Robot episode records
------------------------------

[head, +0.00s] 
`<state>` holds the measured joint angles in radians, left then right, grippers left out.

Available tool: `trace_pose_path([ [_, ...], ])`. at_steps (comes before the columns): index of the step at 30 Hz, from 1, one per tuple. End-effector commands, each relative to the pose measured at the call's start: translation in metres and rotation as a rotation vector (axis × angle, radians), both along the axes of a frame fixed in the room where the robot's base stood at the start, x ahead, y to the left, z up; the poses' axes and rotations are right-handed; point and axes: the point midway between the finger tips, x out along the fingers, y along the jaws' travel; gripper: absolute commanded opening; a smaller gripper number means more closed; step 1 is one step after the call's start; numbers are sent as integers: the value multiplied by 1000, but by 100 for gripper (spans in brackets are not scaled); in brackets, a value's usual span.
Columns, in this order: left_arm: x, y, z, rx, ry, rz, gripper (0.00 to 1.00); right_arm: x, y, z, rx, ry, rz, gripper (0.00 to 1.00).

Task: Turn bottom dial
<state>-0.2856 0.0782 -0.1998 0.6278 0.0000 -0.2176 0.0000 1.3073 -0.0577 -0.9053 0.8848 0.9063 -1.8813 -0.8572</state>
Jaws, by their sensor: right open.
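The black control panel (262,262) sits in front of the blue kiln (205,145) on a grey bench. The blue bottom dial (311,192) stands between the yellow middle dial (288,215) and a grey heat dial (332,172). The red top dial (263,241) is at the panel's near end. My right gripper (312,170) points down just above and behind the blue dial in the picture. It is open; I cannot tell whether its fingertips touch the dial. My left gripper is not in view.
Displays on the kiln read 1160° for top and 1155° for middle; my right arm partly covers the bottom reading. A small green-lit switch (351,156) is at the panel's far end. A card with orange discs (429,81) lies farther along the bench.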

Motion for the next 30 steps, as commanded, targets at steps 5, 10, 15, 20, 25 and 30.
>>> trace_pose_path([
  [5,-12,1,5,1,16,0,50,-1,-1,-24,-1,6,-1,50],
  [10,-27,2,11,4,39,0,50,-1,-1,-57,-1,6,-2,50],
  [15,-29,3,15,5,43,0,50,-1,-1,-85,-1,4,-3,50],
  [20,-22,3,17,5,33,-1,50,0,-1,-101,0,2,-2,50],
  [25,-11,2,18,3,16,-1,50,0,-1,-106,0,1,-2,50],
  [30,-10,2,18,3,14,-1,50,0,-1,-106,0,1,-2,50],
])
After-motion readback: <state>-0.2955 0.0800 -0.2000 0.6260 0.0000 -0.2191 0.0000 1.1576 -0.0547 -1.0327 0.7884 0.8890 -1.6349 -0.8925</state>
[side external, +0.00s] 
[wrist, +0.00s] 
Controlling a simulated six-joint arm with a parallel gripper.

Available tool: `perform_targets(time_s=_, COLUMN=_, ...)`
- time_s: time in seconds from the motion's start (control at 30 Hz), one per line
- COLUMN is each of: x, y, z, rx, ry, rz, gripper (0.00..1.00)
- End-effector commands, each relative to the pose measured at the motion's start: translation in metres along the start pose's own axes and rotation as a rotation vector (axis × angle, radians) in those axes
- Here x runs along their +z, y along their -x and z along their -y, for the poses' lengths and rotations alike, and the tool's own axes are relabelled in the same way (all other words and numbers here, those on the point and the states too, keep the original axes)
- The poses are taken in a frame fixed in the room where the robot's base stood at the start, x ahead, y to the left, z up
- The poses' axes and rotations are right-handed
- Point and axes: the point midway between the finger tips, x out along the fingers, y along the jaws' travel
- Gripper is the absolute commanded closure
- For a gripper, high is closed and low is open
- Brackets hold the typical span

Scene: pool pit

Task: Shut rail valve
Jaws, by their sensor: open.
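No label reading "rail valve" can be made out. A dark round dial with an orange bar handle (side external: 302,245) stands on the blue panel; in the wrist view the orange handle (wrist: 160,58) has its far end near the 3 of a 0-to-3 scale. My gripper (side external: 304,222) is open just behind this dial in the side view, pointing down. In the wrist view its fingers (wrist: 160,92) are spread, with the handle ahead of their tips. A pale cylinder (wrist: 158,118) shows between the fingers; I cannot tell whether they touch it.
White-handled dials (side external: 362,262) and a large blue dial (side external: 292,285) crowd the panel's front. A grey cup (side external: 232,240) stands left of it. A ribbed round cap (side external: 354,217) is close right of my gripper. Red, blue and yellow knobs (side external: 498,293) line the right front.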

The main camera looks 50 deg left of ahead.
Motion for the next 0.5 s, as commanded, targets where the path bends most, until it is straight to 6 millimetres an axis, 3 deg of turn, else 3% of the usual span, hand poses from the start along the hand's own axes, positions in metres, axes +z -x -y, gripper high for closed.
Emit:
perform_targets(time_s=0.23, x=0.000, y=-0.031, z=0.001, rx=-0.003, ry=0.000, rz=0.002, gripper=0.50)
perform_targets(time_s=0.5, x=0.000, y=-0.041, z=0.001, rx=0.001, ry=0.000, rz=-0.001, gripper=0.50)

------------------------------

● Short task
Repeat only the lines above, from the first line of the entries through the line that contains "<state>-0.2856 0.0782 -0.1998", including both ends.

● Response to the exercise
[head, +0.00s] 
`<state>` holds the measured joint angles in radians, left then right, grippers left out.

Available tool: `trace_pose_path([ [_, ...], ])`. at_steps (comes before the columns): index of the step at 30 Hz, from 1, one per tuple. End-effector commands, each relative to the pose measured at the call's start: translation in metres and rotation as a rotation vector (axis × angle, radians), both along the axes of a frame fixed in the room where the robot's base stood at the start, x ahead, y to the left, z up; the poses' axes and rotations are right-handed; point and axes: the point midway between the finger tips, x out along the fingers, y along the jaws' travel; gripper: absolute commanded opening; a smaller gripper number means more closed; step 1 is one step after the call's start; numbers are sent as integers: the value multiplied by 1000, but by 100 for gripper (spans in brackets are not scaled); in brackets, a value's usual span.
Columns, in this order: left_arm: x, y, z, rx, ry, rz, gripper (0.00 to 1.00); right_arm: x, y, z, rx, ry, rz, gripper (0.00 to 1.00).

Task: Turn bottom dial
<state>-0.2856 0.0782 -0.1998 0.6278 0.0000 -0.2176 0.0000 1.3073 -0.0577 -0.9053 0.8848 0.9063 -1.8813 -0.8572</state>

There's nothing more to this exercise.